If your entire life you worked hard and paid your bills in cash, probably you do not have a credit history.
Why do you need a credit history?
Every time you purchase a home, rent an apartment, buy a car or another item, the seller checks your credit history. If you have none, chances are you will be denied. If you have a credit history which is not good, you will be charged higher interest rates because you will be considered a high risk.
What to do:
Have at least two utility bills in your name and pay them on time. Cell phone bills apply.
Have two credit cards and pay them on time. Please read the terms and conditions and COMPARE several cards. Some have huge annual fees. Stay away from them. As a general rule stores tempt you with discounts when you sign up for their credit car. If you plan to pay your store card every month and bring it to 0 balance, that is fine. However, if you charge a lot and are unable to pay it ALL before the month is over, check the interest rate the store will charge you. It could be more than 20%! One may grow old and still pay it! If that happens, check a regular credit card (Visa, Mastercard) check IF their interest is lower than what you currently pay, and TRANSFER. Do not forget to factor in the cost of the transfer.
Why it is important to not CANCEL any of your cards.
The easiest way is to take an example:
Let’s say, I have three credit cards. Each has a LIMIT:
Card #1 — up to $1,000
Card #2 –up to 2,000
Card #2– up to 3,000
TOTAL I am ABLE TO BOROUGH is 1,000 Plus 2,000 Plus 3,000 = $6,000
This is MY BUYING POWER: $6,000!!!
Let’s say I cancel the card which has a limit of $3,000. Suddenly MY buying power is 1/2! ONLY $3,000! MY credit score goes DOWN!!! since I could now only borough $3,000 and not $6,000!
So, instead of cancelling your card pay it off and keep it.
When you get special offers: 2% for 3 months make sure after 3 months your interest doesn’t jump to 20%.
In conclusion, credit cards used wisely could help you build good credit. Why is this important? People with good credit pay less interest on their mortgage, car payments, etc.
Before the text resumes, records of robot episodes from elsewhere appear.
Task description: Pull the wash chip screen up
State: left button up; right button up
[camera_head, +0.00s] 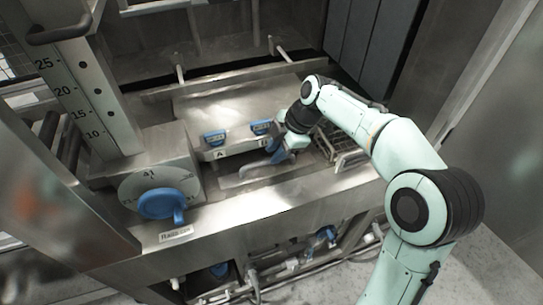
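My right gripper (278,155) reaches down from the right into the washer's steel tank area. It is beside the blue handle marked B (262,127), low over a recessed steel strip (255,171). A bluish part shows at its fingertips; I cannot tell whether this is a finger or a held handle. The finger gap is too small and dark to read. I cannot clearly pick out the wash chip screen; part of the recess is hidden by the gripper. A wire-like metal rack (347,150) sits just right of the gripper, partly behind my arm. My left gripper is not in view.
A blue handle marked A (215,139) stands left of B. A dial with a blue knob (161,204) is at the left, below a scale plate (85,95). A steel front ledge (290,200) runs before the recess. Pipes (285,270) show below.

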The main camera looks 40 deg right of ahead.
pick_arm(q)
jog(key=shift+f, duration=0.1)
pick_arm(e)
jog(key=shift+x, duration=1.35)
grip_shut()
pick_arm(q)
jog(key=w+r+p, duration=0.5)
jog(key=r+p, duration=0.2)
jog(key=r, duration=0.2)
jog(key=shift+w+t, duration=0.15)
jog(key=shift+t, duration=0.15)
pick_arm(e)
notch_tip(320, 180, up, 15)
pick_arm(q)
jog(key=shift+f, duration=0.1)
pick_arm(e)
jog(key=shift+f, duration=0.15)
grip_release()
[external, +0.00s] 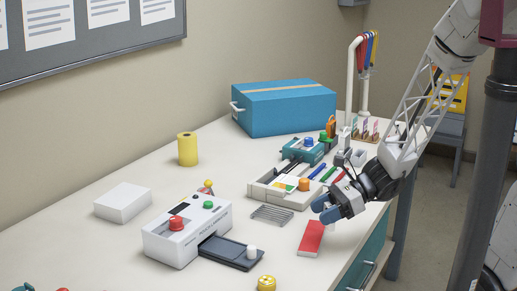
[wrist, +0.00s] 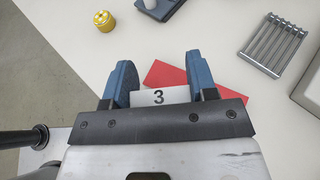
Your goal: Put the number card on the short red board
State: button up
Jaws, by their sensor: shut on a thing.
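The short red board (external: 311,238) lies flat near the front edge of the table, and it also shows in the wrist view (wrist: 166,74). My gripper (external: 325,210) is just above and beside the board, its blue fingers pointing down toward it. In the wrist view a white card with a black 3, the number card (wrist: 158,97), sits between the two blue fingers, and my gripper is shut on it. The card covers part of the red board in that view. I cannot tell whether the card touches the board. In the external view the card is hidden or too small to make out.
A wire rack (external: 272,214) lies left of the board. A white laminator (external: 187,232) with a dark tray stands further left. A yellow round piece (external: 267,284) is near the front. A white tray unit (external: 284,190) with an orange knob stands behind the rack.

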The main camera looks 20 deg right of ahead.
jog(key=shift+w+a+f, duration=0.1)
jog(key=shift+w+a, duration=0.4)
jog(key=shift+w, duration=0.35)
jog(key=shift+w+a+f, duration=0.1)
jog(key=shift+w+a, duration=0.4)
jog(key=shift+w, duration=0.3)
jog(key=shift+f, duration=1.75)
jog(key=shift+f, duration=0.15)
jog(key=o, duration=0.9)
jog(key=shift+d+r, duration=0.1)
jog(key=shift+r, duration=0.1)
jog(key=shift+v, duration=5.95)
If you do not have good credit, you are either rejected or charge a huge interest rate because you are considered “high risk.”
For married couples. While it is nice to have cards in both names, let’s not forget 50% end up in divorce. I have seen couples who divorced and FORGOT to separate their credit cards. 10 years after divorce, one of the partners defaulted on the JOINT card. Even if they were divorced the other person listed as a user of the card, became responsible for the payments.
Are credit cards a blessing or a curse? It really is up to you! Oh, and I didn’t make the rules:)!